- **Stated problem**
For the listing that follows, give again exactly the lines from the one with "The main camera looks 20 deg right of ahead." to the one with "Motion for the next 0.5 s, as", including both.

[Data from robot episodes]
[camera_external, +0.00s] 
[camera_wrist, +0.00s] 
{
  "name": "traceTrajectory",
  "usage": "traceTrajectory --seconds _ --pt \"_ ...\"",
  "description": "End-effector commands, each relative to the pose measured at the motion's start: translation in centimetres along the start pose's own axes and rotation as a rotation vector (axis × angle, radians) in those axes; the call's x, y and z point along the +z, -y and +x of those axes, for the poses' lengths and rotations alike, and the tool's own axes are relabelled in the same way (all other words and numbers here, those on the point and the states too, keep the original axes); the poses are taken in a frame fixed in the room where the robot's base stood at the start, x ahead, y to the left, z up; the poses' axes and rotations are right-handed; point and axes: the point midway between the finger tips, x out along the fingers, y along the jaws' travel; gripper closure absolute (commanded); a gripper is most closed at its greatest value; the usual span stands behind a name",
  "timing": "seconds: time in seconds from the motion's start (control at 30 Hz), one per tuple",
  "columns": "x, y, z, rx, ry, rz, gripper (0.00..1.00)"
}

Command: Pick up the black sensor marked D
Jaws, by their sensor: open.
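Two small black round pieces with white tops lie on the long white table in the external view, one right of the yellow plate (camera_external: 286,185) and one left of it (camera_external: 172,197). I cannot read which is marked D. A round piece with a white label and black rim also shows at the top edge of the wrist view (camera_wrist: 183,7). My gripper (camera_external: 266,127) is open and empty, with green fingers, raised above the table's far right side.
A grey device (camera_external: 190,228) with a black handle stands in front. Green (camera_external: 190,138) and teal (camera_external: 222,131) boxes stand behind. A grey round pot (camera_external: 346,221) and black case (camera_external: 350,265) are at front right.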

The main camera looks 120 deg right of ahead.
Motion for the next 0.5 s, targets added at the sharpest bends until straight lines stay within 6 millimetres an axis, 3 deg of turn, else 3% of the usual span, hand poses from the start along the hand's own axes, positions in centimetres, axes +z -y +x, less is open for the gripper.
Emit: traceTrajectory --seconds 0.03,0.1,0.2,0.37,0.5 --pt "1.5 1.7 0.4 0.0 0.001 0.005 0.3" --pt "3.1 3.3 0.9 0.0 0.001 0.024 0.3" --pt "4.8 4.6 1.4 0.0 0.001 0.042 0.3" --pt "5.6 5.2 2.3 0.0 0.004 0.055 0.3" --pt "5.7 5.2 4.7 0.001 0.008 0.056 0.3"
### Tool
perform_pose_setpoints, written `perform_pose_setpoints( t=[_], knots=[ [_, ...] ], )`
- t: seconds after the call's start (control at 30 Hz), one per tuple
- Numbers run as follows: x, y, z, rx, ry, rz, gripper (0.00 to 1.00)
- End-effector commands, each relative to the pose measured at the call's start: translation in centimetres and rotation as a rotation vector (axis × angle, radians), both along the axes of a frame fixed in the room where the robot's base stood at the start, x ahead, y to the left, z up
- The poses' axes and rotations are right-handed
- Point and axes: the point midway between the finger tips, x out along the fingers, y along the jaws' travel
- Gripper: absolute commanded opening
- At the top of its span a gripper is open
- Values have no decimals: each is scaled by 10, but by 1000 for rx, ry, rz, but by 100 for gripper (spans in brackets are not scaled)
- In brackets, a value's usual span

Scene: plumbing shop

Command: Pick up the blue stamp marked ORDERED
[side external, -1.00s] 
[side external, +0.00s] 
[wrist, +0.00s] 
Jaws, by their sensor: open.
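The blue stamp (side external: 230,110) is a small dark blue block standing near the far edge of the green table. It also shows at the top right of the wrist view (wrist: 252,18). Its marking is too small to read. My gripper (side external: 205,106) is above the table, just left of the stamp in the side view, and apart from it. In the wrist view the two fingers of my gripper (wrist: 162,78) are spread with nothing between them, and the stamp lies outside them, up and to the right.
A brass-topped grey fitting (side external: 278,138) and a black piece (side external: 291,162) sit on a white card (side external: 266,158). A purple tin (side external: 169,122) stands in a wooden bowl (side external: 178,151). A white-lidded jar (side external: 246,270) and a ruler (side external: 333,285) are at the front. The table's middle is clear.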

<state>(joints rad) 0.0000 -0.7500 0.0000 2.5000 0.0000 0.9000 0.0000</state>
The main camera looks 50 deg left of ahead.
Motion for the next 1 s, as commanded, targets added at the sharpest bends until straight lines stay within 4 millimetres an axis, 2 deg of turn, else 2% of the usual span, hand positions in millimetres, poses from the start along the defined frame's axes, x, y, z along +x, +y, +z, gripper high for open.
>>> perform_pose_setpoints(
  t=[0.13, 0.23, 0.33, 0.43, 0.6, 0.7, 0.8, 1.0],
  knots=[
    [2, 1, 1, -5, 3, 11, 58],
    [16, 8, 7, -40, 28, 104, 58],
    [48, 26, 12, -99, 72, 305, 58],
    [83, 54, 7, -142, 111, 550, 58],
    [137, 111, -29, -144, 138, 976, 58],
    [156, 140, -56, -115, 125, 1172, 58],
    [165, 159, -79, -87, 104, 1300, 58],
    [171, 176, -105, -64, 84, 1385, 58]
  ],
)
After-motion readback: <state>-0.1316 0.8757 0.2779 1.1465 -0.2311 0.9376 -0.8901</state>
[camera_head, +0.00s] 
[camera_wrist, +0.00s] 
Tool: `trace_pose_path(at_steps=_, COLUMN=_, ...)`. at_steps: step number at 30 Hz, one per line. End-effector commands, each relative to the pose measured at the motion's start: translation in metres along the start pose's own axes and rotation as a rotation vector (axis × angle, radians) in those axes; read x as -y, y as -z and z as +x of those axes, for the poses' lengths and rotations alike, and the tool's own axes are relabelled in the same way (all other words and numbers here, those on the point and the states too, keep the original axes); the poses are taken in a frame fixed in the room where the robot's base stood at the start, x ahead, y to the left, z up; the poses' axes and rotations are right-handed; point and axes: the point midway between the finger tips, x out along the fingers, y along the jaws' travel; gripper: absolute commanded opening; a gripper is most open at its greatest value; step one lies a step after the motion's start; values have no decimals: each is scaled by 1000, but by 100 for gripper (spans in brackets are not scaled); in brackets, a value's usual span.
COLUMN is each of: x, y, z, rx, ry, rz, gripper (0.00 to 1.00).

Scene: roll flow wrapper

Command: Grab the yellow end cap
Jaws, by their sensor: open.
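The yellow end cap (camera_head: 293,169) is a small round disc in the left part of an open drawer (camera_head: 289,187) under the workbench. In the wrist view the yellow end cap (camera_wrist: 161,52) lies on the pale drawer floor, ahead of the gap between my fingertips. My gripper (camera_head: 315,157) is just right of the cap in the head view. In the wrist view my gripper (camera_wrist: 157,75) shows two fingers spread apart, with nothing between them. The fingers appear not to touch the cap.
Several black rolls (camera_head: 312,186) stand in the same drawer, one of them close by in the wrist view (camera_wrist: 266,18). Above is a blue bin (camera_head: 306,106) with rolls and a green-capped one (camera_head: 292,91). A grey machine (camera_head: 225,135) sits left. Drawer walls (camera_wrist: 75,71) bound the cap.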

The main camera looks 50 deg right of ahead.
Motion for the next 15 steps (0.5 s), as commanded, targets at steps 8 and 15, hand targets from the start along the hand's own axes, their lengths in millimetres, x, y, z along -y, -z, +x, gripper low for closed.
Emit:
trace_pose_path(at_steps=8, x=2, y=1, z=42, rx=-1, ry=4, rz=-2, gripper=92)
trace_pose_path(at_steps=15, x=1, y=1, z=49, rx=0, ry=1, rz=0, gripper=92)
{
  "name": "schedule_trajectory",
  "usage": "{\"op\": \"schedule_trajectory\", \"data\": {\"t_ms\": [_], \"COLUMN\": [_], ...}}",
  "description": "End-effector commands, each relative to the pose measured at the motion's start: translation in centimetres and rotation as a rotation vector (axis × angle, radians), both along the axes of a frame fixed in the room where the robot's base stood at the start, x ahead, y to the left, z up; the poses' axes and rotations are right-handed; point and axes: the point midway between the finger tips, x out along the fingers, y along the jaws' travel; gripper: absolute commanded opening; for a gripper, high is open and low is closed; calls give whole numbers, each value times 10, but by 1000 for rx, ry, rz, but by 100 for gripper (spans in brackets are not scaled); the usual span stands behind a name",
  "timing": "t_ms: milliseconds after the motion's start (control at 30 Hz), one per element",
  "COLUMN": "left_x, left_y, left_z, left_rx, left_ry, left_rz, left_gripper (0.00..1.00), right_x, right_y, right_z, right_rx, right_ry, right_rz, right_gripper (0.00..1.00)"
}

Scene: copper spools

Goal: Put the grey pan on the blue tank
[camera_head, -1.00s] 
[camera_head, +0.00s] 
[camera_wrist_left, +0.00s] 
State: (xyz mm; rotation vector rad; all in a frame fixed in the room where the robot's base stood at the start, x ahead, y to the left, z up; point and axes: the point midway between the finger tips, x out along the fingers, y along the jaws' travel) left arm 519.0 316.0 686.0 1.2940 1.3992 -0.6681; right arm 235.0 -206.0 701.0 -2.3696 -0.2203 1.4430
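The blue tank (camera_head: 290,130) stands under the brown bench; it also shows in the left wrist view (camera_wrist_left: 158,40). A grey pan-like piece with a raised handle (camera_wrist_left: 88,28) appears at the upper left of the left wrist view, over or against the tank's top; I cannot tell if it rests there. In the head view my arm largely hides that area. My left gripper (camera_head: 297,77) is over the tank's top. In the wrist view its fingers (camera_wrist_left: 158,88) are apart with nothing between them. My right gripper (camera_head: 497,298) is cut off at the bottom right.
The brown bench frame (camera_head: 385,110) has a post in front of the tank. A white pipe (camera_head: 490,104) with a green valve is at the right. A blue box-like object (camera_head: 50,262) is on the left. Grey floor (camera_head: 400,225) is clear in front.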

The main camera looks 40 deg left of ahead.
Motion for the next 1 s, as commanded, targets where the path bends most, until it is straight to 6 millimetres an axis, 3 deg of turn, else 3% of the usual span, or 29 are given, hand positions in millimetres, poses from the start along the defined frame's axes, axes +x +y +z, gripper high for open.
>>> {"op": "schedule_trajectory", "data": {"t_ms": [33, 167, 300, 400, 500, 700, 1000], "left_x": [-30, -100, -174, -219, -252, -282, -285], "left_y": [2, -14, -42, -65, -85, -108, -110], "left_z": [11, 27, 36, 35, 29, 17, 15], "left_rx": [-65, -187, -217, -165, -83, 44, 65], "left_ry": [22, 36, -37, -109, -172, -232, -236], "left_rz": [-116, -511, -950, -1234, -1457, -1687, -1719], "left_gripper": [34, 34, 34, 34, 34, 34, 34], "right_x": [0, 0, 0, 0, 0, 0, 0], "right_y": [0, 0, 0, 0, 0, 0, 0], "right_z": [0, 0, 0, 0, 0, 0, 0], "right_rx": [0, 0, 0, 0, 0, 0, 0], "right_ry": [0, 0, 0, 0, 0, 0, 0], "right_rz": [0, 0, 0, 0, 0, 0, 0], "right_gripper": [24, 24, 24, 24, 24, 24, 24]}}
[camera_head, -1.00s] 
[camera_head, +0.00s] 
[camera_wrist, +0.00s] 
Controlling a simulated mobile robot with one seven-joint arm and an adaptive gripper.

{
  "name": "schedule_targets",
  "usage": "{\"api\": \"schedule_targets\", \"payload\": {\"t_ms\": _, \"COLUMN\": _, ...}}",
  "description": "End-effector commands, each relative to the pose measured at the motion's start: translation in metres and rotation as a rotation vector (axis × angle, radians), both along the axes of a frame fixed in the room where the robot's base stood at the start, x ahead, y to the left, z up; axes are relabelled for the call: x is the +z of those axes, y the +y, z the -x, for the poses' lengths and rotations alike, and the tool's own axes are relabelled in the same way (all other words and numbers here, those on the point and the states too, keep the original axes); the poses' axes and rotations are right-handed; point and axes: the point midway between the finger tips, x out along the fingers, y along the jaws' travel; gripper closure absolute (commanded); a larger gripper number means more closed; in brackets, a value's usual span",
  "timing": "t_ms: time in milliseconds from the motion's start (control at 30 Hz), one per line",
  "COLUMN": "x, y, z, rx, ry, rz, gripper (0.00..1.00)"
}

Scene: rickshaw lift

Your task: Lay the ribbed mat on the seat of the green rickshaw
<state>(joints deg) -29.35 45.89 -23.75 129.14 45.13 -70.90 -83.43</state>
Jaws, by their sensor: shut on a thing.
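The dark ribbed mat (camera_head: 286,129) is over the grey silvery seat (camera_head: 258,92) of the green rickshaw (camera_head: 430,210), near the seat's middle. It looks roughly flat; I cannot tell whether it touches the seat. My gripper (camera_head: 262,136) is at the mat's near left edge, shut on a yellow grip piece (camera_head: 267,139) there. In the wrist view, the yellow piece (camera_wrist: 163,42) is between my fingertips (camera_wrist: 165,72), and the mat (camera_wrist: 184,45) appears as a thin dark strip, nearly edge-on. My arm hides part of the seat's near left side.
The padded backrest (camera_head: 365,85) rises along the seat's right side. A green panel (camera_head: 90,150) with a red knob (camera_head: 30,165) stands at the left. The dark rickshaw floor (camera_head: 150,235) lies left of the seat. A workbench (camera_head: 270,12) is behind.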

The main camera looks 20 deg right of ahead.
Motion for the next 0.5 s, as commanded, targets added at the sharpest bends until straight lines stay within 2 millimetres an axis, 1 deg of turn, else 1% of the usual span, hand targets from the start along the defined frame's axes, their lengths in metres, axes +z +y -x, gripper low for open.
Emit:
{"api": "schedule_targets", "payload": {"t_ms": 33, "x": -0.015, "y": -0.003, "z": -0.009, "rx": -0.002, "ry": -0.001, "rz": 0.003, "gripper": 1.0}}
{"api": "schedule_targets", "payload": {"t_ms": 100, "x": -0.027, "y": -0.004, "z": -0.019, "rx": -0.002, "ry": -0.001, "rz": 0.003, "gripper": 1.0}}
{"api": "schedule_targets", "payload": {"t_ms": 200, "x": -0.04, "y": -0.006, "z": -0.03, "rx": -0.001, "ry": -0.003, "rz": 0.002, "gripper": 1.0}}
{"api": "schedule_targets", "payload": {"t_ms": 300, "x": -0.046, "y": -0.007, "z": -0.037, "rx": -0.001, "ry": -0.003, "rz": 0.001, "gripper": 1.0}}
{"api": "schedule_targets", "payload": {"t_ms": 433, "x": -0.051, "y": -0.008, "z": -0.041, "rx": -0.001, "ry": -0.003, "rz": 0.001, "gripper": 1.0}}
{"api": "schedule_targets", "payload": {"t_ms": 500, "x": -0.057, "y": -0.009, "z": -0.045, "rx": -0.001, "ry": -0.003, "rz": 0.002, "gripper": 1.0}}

- **Result of the task**
The main camera looks 20 deg right of ahead.
Motion for the next 0.5 s, as commanded, targets added at the sharpest bends until straight lines stay within 2 millimetres an axis, 1 deg of turn, else 1% of the usual span, hand targets from the start along the defined frame's axes, their lengths in metres, axes +z +y -x, gripper low for open.

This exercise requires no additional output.